Meski demikian, pendukung kriteria Ummul Qura juga tidak sedikit. Misalnya, dalam video ini, Syaikh Asim Alhakim memberikan testimoni bahwa ia mendapatkan riwayat dengan rantai yang pendek bahwa Syaikh Shalih Alfauzan melakukan observasi langsung di padang pasir yang luas dan menyaksikan dengan mata kepalanya sendiri bahwa terbitnya fajar persis sama dengan kriteria Ummul Qura. Ternyata, di kalangan ulama Saudi sendiri, yang sama-sama berpaham salafiyah, juga terjadi perbedaan pendapat. Sebagian mendukung kriteria Ummul Qura, dan sebagian lagi tidak mengingkari riset tahun 2005. Walhasil, sebagaimana saya tulis diatas, Pemerintah Saudi tetap menggunakan kriteria Ummul Qura tapi menunda sedikit waktu iqamah menjadi sekitar 20 menit setelah masuknya waktu shubuh.

Muhammadiyah mengubah kriteria dari 20 menjadi 18 derajat

Pada sekitar pertengahan tahun 2021, Muhammadiyah melalui Majelis Tarjih-nya melakukan koreksi kriteria awal waktu shubuh, dari yang semula 20 derajat dibawah horizon, menjadi 18 derajat dibawah horizon. Ini setara dengan mengundurkan 8 menit dari waktu yang biasanya. Koreksi ini dilakukan berdasarkan observasi (pengamatan) astronomis di lebih dari 20 kota di Indonesia selama 4 tahun. Berita mengenai hal ini bisa dilihat disini dan disini.
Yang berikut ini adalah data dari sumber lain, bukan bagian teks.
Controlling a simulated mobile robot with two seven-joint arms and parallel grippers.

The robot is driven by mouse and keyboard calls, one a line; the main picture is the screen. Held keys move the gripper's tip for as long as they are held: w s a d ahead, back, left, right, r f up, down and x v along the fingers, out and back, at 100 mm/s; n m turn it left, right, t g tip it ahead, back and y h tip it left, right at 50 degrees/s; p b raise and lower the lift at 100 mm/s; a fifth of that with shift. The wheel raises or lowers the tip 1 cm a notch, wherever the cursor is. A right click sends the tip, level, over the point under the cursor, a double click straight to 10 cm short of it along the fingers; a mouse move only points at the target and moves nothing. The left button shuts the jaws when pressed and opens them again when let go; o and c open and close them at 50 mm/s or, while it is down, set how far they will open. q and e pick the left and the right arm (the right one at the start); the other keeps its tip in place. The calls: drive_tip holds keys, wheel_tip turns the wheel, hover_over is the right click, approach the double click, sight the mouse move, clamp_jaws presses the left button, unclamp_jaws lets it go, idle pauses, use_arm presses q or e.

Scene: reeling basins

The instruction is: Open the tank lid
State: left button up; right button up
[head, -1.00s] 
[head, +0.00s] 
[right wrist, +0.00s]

Bagaimana kita menyikapi perbedaan?

Pertama, sebagaimana kita lihat pada tabel di awal artikel ini, setiap lembaga penetapan waktu sholat memiliki wilayah jurisdiksi masing-masing (secara de facto, karena memang secara umum tidak ada ikatan de jure). Misalnya, negara-negara Arab Teluk pada umumnya memakai kriteria Ummul Qura, dan seterusnya. Bisa dikatakan, mengikuti lembaga-lembaga setempat adalah pilihan terbaik. Karena masing-masing lembaga lokal tersebut melakukan pengamatan dan investigasi sesuai dengan kondisi lokal masing-masing (lokasi geografis, ketebalan atmosfer, dan sebagainya). Dengan demikian, pilihan terbaik bagi umat Islam di Indonesia dalam hemat saya adalah mengikuti kriteria BHRI. Atau mengikuti putusan Majelis Tarjih Muhammadiyah bagi warga Muhammadiyah.

Kedua, dalam konteks "al-khuruuj min al-khilaf" dan "ihtiyath" (kehati-hatian), tidak ada ruginya, alias ada baiknya, untuk menggunakan kriteria yang lebih awal untuk mulai imsak (dalam pengertian memulai puasa dengan tidak lagi makan dan minum, bukan dalam pengertian imsak yang sering digunakan dalam jadwal imsakiyah) dan menggunakan kriteria yang lebih akhir untuk memulai sholat shubuh. Dalam hal ini, misalnya, meskipun adzan penanda waktu shubuh mengikuti kriteria BHRI (20 derajat dibawah horizon), namun iqamah bisa sedikit diakhirkan sampai bertepatan dengan 15 atau 14 derajat dibawah horizon. Apalagi Muhammadiyah juga menetapkan kriteria baru yang lebih lambat. Bukan hanya ini membuat kita keluar dari khilaf dan lebih berhati-hati, namun juga memberi kesempatan yang lebih banyak kepada orang-orang untuk bersiap-siap menuju masjid untuk menunaikan sholat shubuh secara berjamaah. Ini jika kita adalah takmir masjid yang memang berwenang untuk mengatur kapan iqamah akan dikumandangkan. Namun jika kita bukan takmir masjid, ya kita ikuti saja apa yang ada, selama itu masih bersesuaian dengan salah satu kriteria yang ada (misalnya BHRI). Bagaimanapun, sholat shubuh berjamaah tetap lebih utama daripada sendirian.